DIRECTIONS:
Select lines where the word "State" appears.

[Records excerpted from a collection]
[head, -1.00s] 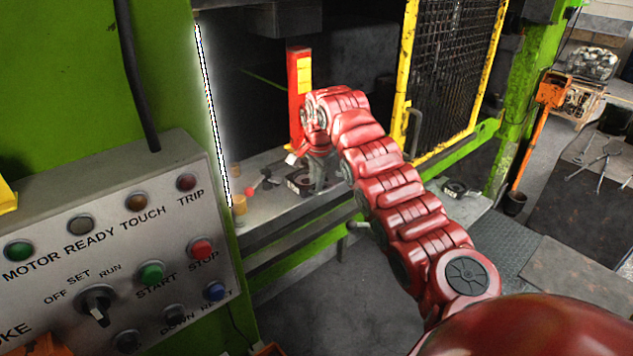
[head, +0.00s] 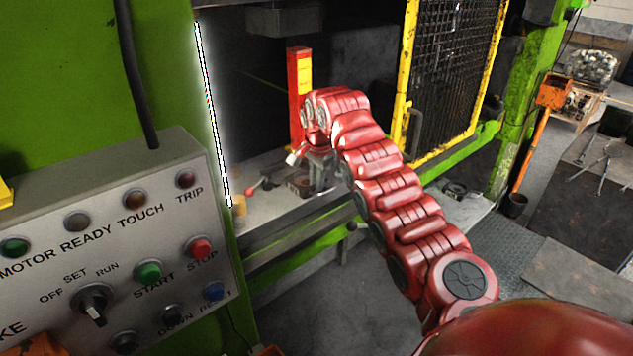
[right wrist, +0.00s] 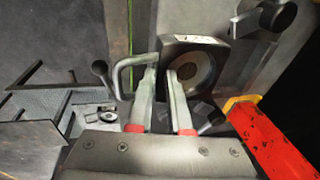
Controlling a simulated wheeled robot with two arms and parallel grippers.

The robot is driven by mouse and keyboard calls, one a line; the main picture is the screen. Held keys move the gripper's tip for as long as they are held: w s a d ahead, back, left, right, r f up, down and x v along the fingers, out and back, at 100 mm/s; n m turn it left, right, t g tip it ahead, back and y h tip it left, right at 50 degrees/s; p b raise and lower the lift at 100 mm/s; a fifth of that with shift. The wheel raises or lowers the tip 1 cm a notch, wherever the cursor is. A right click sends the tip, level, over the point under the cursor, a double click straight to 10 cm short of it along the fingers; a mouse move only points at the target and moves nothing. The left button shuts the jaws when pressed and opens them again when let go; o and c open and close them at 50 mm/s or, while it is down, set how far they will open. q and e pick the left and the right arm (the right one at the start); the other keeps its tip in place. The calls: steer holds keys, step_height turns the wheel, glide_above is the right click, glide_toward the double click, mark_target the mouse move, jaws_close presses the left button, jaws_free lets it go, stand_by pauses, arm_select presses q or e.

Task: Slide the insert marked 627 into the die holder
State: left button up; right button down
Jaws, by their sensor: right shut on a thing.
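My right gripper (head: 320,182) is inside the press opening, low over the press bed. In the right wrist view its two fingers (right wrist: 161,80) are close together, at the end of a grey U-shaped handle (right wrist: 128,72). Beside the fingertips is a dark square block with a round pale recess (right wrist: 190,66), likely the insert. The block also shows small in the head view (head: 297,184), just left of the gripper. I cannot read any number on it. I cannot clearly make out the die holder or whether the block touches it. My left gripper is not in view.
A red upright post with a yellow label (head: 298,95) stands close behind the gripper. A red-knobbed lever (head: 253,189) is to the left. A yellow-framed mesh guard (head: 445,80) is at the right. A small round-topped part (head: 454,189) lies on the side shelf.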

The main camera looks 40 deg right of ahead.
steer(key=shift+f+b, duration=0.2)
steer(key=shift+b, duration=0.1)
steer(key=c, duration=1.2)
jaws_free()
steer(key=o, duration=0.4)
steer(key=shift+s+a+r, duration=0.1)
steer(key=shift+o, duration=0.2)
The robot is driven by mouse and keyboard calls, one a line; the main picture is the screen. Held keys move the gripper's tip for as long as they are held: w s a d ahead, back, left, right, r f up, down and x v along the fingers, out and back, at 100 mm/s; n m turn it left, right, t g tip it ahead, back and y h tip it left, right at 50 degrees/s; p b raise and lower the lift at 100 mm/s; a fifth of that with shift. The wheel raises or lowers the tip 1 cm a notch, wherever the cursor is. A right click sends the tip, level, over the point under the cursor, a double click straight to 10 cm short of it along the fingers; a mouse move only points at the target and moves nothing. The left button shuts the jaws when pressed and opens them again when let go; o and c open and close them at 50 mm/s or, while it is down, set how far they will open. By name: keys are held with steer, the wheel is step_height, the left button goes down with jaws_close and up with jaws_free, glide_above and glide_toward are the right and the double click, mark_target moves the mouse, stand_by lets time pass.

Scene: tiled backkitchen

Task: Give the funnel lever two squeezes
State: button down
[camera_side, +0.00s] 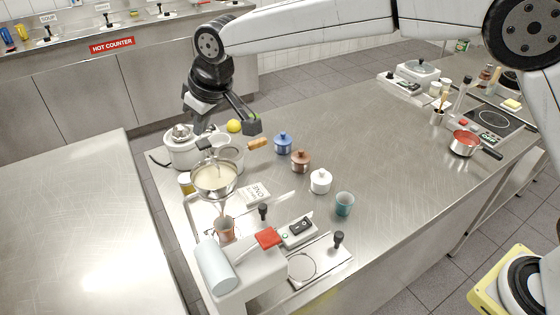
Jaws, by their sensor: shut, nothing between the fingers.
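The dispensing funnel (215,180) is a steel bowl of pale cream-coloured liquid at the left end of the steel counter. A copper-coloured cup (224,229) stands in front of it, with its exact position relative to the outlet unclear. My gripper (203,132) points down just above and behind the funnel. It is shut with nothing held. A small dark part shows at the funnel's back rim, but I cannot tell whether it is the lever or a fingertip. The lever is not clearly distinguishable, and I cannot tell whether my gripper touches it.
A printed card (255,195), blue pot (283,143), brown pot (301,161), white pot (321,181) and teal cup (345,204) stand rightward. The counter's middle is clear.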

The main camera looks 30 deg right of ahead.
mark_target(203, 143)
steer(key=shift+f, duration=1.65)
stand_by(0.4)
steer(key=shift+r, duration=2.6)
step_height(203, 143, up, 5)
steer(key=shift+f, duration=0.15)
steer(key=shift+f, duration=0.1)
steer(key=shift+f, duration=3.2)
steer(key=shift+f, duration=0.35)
==
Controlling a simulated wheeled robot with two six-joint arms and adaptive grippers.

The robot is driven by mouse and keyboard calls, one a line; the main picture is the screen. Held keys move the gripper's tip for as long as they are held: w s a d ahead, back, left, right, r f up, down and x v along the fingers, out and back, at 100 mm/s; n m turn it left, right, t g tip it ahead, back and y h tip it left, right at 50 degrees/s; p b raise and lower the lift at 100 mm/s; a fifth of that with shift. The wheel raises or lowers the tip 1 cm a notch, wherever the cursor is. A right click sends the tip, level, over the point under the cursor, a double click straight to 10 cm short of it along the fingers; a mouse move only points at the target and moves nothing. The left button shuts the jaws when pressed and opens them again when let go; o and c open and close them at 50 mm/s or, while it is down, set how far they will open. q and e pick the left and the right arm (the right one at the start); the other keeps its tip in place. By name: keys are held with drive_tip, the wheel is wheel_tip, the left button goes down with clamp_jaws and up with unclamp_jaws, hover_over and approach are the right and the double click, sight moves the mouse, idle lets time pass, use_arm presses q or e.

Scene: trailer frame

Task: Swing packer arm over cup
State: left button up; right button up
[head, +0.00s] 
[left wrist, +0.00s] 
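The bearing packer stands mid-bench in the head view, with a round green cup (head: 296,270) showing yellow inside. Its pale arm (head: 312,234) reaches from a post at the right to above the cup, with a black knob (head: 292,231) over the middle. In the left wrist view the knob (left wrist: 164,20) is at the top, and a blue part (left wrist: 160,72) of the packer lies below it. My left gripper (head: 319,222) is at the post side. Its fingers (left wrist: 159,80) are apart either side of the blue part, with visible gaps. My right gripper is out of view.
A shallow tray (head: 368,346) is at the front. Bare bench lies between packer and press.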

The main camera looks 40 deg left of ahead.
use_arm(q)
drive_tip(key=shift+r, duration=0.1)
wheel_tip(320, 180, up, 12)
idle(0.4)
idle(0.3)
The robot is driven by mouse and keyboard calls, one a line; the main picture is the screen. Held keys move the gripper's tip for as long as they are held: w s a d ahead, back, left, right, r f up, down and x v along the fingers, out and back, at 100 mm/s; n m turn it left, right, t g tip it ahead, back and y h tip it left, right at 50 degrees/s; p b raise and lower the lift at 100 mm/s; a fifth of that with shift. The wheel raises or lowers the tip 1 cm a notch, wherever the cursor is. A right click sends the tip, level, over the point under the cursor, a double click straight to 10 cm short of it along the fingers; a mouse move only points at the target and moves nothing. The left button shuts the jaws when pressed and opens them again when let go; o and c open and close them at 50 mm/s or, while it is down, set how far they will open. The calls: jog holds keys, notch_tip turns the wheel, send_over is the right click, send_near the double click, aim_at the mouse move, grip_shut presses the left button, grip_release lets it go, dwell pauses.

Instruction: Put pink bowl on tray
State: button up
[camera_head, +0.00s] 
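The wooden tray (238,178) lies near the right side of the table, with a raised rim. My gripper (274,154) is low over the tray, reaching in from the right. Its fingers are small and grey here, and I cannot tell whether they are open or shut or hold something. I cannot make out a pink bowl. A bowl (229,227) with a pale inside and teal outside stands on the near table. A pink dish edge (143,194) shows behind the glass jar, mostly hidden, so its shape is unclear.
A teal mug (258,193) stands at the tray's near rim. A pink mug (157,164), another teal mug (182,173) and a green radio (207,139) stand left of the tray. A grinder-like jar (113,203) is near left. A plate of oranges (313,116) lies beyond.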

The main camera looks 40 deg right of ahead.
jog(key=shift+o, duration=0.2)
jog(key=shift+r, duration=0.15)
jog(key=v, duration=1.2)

SOLUTION FOR THIS EXERCISE:
State: left button up; right button down
State: button down
State: left button up; right button up
State: button up

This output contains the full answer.